## GOAL
Only the lines from the one containing "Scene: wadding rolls" through the one containing "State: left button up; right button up" are to be copied, exactly and with both ends kept.
** START OF DATASET ENTRIES **
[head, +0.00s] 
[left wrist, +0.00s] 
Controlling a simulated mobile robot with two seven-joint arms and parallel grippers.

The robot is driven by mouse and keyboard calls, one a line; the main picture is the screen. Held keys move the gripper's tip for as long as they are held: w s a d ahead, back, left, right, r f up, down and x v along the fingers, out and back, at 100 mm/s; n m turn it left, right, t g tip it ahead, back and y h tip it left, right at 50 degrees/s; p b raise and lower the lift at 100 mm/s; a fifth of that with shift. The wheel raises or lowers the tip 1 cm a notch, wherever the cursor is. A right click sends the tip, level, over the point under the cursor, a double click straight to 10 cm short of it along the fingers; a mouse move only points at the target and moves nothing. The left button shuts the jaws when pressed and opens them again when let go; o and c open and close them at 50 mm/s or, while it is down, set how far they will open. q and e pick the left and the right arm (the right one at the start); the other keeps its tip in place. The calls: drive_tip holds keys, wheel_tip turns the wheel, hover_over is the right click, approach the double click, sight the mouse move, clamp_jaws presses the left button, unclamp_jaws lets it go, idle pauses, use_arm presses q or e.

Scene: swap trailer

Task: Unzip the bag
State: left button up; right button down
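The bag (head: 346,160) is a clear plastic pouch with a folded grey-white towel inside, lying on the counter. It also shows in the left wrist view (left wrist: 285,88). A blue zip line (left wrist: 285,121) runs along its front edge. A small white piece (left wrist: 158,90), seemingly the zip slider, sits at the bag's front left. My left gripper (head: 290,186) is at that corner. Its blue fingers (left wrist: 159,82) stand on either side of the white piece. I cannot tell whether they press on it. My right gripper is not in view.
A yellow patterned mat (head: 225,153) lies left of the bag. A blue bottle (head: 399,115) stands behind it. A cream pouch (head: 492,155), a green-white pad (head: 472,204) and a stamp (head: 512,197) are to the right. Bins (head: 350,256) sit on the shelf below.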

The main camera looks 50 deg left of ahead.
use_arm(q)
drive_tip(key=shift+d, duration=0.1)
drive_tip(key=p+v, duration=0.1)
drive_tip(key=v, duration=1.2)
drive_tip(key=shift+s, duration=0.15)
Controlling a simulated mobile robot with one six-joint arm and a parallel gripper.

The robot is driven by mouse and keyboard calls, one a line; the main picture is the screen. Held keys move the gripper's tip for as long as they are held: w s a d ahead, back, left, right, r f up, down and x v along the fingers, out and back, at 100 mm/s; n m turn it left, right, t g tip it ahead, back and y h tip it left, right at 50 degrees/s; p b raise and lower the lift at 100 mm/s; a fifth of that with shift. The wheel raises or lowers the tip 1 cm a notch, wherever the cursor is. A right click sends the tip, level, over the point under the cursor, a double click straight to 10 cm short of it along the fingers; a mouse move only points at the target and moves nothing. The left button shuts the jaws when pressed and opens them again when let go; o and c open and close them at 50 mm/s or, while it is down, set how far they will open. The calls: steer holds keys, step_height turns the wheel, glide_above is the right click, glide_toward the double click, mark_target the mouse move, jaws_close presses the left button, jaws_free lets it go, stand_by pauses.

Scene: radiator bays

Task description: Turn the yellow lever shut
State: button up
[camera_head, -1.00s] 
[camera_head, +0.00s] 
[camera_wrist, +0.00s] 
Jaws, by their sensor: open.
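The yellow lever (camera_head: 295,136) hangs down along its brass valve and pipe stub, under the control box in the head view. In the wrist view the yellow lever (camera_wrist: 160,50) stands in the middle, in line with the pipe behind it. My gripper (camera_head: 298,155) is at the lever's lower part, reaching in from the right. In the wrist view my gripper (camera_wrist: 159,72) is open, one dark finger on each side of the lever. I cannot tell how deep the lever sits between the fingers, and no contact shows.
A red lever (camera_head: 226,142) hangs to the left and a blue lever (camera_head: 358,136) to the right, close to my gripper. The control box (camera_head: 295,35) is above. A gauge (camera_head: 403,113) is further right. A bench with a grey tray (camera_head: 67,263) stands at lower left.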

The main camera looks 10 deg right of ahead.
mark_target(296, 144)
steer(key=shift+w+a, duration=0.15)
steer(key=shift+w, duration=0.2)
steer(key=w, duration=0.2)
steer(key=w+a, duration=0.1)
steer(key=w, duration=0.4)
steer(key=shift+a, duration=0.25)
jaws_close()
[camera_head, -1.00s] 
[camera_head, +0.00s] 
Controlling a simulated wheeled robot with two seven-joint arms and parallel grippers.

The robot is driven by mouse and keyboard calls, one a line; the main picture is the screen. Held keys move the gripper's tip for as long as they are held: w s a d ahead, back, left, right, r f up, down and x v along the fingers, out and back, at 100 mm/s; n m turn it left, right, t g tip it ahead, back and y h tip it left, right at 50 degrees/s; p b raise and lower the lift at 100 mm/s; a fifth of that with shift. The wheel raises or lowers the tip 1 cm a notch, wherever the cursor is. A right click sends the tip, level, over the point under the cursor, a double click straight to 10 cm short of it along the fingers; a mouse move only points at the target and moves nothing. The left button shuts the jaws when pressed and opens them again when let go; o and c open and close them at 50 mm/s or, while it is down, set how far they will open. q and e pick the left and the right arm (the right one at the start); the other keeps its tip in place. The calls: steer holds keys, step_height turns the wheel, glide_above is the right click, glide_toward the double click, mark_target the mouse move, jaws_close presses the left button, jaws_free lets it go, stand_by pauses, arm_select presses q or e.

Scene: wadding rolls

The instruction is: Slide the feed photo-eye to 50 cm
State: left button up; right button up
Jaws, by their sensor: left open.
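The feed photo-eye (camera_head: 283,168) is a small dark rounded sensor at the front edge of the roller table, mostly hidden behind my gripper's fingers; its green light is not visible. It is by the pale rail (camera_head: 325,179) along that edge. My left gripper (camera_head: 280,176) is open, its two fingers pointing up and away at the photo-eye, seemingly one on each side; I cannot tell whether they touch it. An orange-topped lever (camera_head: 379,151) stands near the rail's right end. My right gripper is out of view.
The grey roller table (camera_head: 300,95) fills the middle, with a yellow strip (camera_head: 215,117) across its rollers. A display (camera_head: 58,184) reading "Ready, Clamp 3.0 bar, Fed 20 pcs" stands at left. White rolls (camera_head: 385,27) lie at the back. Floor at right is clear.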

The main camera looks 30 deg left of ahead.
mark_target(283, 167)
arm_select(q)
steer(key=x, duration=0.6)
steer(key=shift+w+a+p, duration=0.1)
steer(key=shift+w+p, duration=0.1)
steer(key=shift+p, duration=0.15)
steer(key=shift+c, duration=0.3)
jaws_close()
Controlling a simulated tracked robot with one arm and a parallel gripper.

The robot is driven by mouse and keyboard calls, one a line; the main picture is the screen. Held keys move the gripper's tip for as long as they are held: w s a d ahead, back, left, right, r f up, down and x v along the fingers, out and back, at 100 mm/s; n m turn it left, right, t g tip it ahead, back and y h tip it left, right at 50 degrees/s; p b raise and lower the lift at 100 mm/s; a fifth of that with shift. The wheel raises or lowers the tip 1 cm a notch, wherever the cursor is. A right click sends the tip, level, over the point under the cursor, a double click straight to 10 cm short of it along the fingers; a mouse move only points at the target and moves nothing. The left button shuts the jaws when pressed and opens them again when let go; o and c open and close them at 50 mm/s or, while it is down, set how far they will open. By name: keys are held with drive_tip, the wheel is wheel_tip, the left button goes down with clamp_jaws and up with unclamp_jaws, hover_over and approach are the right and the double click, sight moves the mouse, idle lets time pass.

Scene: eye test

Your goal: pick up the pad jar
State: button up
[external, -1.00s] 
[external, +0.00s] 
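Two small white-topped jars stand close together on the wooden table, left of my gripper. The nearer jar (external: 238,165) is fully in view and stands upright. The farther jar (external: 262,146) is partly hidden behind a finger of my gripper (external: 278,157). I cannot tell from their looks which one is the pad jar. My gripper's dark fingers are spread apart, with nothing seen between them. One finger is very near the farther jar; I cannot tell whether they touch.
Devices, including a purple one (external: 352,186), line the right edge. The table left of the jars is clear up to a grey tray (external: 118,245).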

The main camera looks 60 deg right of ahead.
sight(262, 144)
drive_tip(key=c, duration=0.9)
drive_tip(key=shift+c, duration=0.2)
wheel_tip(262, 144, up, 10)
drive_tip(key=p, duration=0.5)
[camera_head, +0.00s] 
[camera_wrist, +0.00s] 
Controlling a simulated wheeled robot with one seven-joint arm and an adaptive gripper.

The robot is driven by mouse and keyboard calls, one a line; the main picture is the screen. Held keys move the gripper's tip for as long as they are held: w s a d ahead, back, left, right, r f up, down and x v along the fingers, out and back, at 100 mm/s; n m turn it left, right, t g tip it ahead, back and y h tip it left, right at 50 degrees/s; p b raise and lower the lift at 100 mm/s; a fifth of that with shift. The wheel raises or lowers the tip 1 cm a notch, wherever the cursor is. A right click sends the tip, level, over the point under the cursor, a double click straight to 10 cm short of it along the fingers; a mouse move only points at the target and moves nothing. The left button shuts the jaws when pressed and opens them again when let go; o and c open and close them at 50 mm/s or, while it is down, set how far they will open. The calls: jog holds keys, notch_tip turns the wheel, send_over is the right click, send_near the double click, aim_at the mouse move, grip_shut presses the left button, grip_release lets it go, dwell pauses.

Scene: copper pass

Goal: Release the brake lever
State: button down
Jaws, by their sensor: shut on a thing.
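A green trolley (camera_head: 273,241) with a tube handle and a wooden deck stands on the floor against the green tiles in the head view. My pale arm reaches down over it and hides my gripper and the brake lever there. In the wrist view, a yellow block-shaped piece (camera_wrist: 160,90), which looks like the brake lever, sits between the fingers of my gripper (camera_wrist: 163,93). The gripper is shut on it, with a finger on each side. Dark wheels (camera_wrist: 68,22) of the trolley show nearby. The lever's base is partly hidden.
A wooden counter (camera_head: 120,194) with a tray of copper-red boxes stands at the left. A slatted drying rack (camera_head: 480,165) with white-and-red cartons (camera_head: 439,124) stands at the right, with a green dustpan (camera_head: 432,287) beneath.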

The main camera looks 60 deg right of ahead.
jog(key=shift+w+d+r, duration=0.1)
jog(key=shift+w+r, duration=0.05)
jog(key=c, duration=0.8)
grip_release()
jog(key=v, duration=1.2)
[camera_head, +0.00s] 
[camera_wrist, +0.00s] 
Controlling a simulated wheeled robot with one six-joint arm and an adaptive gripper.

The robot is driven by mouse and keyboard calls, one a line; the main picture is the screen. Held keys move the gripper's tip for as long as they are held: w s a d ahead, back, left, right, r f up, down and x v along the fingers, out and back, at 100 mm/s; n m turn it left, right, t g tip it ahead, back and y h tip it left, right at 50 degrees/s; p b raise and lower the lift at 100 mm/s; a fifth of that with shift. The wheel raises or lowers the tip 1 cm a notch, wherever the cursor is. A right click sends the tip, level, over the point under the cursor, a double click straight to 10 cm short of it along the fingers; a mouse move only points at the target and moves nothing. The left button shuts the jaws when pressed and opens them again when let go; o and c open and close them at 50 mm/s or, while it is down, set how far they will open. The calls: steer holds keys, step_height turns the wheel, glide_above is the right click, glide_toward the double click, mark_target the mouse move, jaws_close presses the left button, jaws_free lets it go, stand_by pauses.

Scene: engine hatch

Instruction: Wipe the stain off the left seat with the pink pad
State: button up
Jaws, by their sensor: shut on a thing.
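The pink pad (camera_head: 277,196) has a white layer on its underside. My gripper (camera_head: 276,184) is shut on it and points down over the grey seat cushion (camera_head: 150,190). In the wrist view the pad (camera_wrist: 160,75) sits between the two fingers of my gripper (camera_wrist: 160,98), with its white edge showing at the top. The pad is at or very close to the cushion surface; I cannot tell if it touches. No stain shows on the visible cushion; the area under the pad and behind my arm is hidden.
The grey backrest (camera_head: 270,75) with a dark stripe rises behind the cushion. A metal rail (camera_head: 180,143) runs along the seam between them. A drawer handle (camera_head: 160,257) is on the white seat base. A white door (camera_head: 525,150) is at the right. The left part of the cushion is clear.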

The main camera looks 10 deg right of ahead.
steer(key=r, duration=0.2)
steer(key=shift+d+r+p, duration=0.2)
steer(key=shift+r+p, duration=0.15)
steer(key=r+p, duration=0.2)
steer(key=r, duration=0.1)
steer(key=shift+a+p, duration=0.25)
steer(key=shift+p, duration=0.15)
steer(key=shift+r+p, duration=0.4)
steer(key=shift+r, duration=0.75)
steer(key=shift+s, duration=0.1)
** END OF DATASET ENTRIES **
## OUTPUT OF THE EXERCISE
Scene: wadding rolls

The instruction is: Slide the feed photo-eye to 50 cm
State: left button up; right button up

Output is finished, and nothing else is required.